To discuss the status of your relationship.

After the conclusion of the fourth date, it should be clear whether you wish to see this person again or part ways. So, you may find yourselves having a conversation about the nature of your relationship, at least where it might be headed. 

You could ask what the person you’re dating is looking for, as in a casual relationship or something more serious. Similarly, while you won’t necessarily become a “boyfriend and girlfriend” after the fourth date, you might find that the person you’re dating asks if you’re still on dating apps or seeing other people. Pro-tip: You should be honest with them.

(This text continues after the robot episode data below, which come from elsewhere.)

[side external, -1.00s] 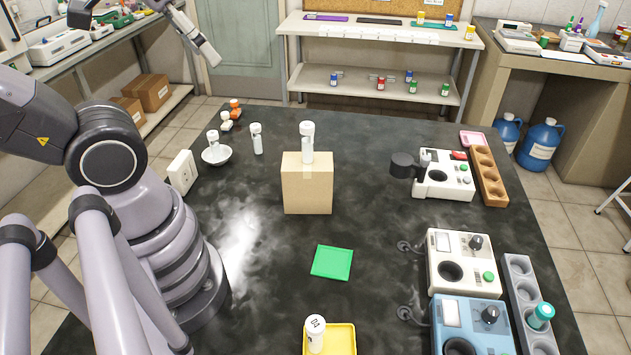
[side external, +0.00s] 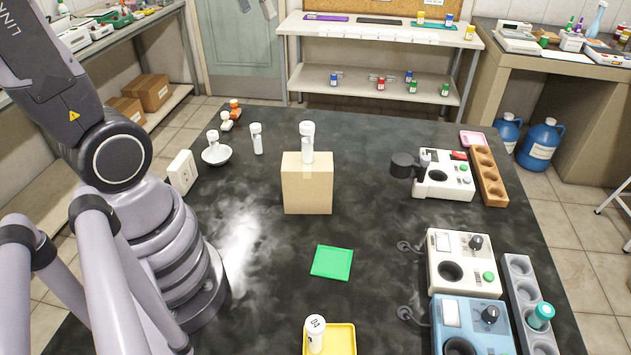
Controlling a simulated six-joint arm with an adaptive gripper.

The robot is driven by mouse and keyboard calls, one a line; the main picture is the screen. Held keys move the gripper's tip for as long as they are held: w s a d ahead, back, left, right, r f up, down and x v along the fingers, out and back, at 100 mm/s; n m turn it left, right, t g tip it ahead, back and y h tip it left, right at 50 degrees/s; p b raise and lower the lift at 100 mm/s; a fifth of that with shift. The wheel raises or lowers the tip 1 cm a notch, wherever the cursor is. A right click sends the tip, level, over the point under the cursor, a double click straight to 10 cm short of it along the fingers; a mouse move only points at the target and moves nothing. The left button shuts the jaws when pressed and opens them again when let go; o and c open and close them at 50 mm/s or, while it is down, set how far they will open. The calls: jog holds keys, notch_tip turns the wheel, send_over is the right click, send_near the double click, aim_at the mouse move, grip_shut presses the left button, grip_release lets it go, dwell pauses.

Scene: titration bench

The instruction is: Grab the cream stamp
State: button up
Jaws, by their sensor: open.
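The cream stamp (side external: 226,122) appears to be the small pale object at the far left corner of the black bench. It stands just in front of a similar orange one (side external: 235,106). Its details are too small to make out. My gripper (side external: 256,6) shows only as fingertips at the top edge of the side view, above and slightly right of the stamp in the picture. It is open, apart from the stamp, and the rest of it is out of frame.
A white bowl (side external: 217,157) with a white-capped vial and another vial (side external: 257,139) stand near the stamp. A white socket box (side external: 182,172) is at the left edge. Instruments line the right.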

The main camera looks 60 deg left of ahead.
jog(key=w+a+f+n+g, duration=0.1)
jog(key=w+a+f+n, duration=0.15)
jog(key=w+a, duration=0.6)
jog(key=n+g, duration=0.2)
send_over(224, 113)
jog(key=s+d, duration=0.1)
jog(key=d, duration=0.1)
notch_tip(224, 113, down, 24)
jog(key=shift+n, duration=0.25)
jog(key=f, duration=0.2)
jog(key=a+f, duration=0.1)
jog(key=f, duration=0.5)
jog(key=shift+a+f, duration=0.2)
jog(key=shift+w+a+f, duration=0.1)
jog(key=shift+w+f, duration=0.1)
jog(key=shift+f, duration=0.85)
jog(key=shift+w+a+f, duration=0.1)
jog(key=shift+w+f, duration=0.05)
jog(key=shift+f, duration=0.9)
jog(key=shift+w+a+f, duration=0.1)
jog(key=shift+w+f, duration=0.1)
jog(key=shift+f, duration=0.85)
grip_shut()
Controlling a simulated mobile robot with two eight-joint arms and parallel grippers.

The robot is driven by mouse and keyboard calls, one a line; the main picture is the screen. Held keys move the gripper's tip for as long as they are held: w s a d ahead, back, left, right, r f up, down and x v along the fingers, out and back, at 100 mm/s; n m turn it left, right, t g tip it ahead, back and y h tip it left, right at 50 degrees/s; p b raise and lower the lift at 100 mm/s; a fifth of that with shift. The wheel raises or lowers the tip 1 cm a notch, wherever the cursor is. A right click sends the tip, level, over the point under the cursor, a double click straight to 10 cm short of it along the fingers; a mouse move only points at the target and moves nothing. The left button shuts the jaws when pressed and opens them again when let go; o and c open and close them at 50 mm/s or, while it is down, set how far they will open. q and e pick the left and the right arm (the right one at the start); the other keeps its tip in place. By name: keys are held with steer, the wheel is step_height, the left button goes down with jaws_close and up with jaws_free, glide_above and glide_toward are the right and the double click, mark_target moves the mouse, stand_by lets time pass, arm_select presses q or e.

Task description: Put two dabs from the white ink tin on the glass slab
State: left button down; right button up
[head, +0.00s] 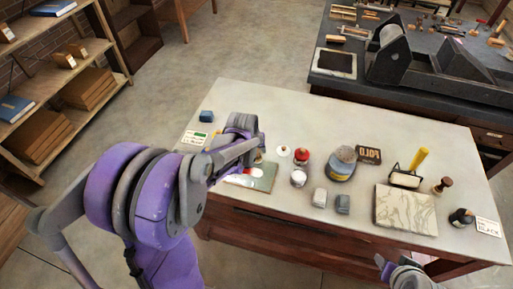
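The greenish slab (262,176), which looks like the glass slab, lies near the table's front left, partly hidden by my left arm. Pale and red patches show on it, too small to tell whether they are dabs. A small pale tin (298,178), perhaps the white ink tin, stands just right of the slab, in front of a red tin (302,156). A round white piece (284,151) lies behind. My left gripper (259,146) hangs over the slab's back side; its fingers are mostly hidden. My right gripper (383,265) is low at the bottom edge, off the table front, its fingers unclear.
A marbled slab (405,210), a yellow-handled roller (415,163) and a dark bottle (461,217) occupy the table's right. The table's back strip is clear.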

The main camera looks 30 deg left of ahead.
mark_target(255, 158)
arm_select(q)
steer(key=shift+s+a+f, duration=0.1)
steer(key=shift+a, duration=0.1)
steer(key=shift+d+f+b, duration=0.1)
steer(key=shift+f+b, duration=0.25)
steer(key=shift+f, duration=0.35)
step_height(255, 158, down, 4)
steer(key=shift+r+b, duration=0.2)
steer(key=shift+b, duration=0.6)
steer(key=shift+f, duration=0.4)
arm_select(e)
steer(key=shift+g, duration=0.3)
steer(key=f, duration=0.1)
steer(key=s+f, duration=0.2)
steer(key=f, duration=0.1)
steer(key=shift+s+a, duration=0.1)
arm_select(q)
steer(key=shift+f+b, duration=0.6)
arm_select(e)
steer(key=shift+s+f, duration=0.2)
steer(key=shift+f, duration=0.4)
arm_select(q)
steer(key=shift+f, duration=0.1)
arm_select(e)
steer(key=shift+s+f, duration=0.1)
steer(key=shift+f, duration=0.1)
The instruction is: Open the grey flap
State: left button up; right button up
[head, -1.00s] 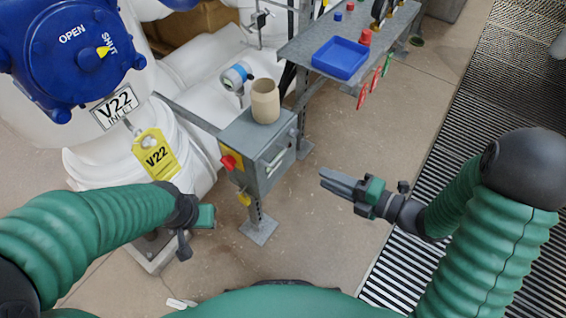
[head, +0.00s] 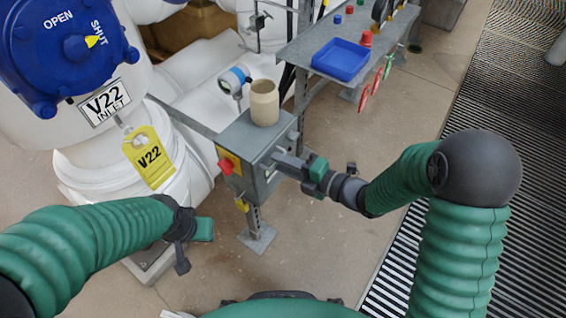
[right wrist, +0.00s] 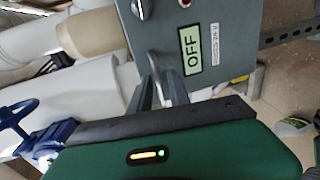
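A grey box (head: 245,145) stands on a post in the middle of the head view. Its grey face on the near right side, which may be the flap, shows in the right wrist view (right wrist: 225,40) with an OFF label, a dark knob and a red part at its top. I cannot make out a separate flap edge.
A tan cup-like vessel (head: 264,102) stands on the box. A red button (head: 225,167) is on its left side. A blue tray (head: 340,59) lies on a grey shelf behind. The blue V22 valve (head: 68,50) and yellow tag (head: 148,157) are at left.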

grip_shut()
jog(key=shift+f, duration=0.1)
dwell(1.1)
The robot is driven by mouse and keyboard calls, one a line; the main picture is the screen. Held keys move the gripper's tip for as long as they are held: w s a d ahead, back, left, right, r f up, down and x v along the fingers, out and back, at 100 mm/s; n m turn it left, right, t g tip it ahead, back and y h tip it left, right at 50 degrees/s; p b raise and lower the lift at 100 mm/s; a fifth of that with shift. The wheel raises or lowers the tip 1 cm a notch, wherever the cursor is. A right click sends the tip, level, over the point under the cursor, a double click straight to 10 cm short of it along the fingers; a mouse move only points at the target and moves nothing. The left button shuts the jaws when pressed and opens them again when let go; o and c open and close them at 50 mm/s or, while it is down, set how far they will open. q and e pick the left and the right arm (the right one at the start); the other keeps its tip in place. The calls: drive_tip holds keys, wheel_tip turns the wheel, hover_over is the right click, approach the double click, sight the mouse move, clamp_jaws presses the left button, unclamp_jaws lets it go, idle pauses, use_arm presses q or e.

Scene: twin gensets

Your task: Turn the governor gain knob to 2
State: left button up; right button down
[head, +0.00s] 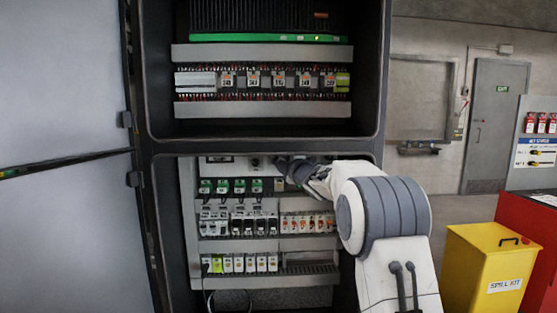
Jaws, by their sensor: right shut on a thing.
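My right gripper (283,166) is at the top strip of the lower cabinet bay, its arm coming in from the right. It is shut on a small thing at the panel, taken to be the governor gain knob, which the jaws and wrist hide. Its scale and pointer cannot be read. A small dark round fitting (256,163) shows on the white strip just left of the gripper. My left gripper is not in view.
Below the gripper are rows of green-topped relays (222,187), breakers (247,226) and terminal blocks (238,264). The cabinet door (60,220) stands open at left. A yellow spill kit bin (480,270) and a red box (530,235) stand at right.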

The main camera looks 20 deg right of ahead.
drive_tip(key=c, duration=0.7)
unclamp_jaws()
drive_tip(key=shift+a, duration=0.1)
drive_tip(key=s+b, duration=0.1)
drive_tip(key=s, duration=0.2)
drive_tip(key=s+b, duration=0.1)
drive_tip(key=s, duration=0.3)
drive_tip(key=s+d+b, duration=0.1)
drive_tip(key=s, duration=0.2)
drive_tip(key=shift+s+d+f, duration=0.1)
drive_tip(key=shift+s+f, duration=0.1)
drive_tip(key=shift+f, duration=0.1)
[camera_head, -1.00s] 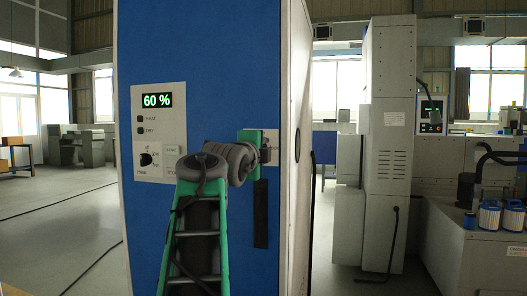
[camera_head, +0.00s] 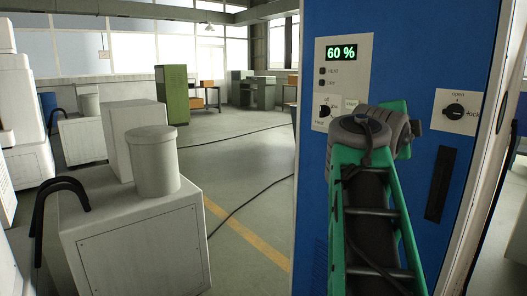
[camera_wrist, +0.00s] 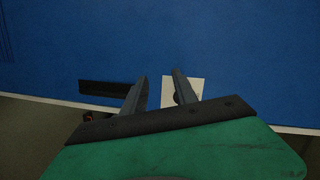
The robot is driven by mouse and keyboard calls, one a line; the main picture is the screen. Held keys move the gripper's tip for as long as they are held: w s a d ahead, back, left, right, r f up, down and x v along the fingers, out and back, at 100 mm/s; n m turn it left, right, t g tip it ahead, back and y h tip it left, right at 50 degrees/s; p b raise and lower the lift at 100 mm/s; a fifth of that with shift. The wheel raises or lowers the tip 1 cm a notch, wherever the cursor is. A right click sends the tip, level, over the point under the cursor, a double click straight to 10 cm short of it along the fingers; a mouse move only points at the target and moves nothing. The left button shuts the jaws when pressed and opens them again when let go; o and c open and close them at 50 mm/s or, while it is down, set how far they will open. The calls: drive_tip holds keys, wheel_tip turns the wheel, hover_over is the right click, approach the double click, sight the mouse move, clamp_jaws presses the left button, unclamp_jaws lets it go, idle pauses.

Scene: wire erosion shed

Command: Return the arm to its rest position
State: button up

So even if you don’t label your relationship, there’s the possibility that you may discuss exclusivity and the possibility of it as you continue to explore your current relationship. This topic can be a segue into revealing how you’re each feeling at this point. 

Final thoughts …

Whether your relationship continues after the fourth date, or one or both of you decide it’s time to say goodbye, look at the experience as a positive one, where you enjoyed some time together and hopefully learned a thing or two — about the other person, a skill, a piece of knowledge, or had some revelation about yourself. 

If the relationship is going to end, wish the other person well, and move on with your life. You never know when you will run into them again or who they know, so your goal should always be to end amicably. Remember, dating is a process, one you should do your best to enjoy and appreciate for the value it has.